Resistance is futile: Ballyfermot schoolgirls row in to work out
Students are taking rowing in their stride as fitness levels rise and team work develops
Students from Caritas College, Ballyfermot enjoying a rowing workout. Photograph: Brenda Fitzsimons
Wooh-wheesh. Wooh-wheesh. The look on the faces of five teenage girls is familiar to everyone who has been in a gym or rowing club: the intense concentration of the struggle against the relentless resistance of a rowing machine.
However, they are not in a commercial gym nor in a well-stocked rowing club. The girls engaged in the battle, and their classmates waiting behind them, are students at Caritas College in Ballyfermot, a Deis (disadvantaged area) school with 380 pupils.
This group of first years have embraced wholeheartedly the opportunities offered by the five rowing machines that have been set up in the school gym as part of a partnership between Rowing Ireland and the Women in Sport initiative of the Irish Sports Council.
The girls, who train in relays to prepare them for working as a team, stop for a break and are happy to share their opinions of their new activity.
“I like that it works every muscle in your body. Your arms, your legs and your back,” says Emma Jackson. Leanne Kearney agrees: “I don’t like what your legs are like afterwards, but it’s worth it.”
The principal of Caritas, Adrienne Whelan, looks on approvingly as her PE teacher, Mary Ryan, and Rowing Ireland development officer Michelle Carpenter encourage the girls.
“The girls who tried it are saying, ‘Can we do it again, can we do it again?’” Whelan says. The attraction, she thinks, is that “it’s hard, but it’s doable. I think they can feel the exercise they are getting. They are at the age to be joining gyms, and now we have our own. I mean, you don’t get that in schools really. It’s absolutely fantastic.”
Tide of cutbacks
The school tries to provide every opportunity it can for the girls.
“Ballyfermot is a great area to work in. There’s a very, very strong sense of community,” Whelan says. But it is an area fighting a tide of cutbacks. “There were so many things injected in the area that have been pulled back. That has to have had an effect.”
With the rowing machines, the school has a resource it could not otherwise afford. “This is such a gift,” Ryan says.
The school has had a long-standing link with Municipal Rowing Centre in Islandbridge, which offers programmes and camps, but it was primarily for transition year students. Now, every girl in the school will test themselves on an ergometer.

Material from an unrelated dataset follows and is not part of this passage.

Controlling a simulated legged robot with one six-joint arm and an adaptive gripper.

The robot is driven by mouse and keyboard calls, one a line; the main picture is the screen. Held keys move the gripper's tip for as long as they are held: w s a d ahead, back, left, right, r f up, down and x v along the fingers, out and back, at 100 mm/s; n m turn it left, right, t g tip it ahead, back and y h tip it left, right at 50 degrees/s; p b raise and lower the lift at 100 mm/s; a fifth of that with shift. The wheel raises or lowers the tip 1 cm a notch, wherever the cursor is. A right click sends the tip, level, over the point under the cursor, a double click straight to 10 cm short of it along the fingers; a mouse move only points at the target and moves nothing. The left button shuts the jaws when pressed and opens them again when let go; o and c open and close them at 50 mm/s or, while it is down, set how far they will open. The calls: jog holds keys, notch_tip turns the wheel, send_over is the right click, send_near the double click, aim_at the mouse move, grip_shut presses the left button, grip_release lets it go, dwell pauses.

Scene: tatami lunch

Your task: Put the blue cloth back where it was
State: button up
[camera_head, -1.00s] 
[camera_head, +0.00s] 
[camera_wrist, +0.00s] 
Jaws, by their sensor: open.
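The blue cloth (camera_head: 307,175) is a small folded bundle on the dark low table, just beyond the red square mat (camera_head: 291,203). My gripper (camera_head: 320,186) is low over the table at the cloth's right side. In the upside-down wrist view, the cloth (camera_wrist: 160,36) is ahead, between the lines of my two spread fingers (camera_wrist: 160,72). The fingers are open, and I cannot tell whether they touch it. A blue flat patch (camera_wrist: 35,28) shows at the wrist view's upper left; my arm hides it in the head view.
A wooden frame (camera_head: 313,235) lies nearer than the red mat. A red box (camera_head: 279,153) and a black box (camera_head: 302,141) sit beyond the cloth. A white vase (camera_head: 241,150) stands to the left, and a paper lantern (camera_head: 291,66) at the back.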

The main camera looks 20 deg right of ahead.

“These rowing machines will get more of them interested because they will see that this will allow more of them on to the water. It’s another way on to it. And it’s a sport they wouldn’t have dreamed of doing, because they wouldn’t have access, maybe. They mightn’t even have thought about it. They may not have tried it. Once they try something new, there is a good chance that a few will take it up.”
Some girls from the school have moved on to row at Commercial Rowing Club, but Ryan says the expense has limited this route, to an extent.
However, the advantages of this activity go beyond the possibility of trying a new sport. “Everybody knows the rate of obesity in Ireland now is not good,” Ryan says. “It’s a very worrying feature. It affects everything. The whole economy is affected by it.
“Whatever you can get them doing that they will enjoy, and they will keep doing as a hobby, that’s what I really want; that they leave school with a hobby of some sort from the coaching season.”
One pupil, Jessica Keogh, plays for the Dublin under-13 camogie team. She finds the rowing machines help her keep fit. “I love rowing outdoors as well because you get the fresh air in the morning,” she says.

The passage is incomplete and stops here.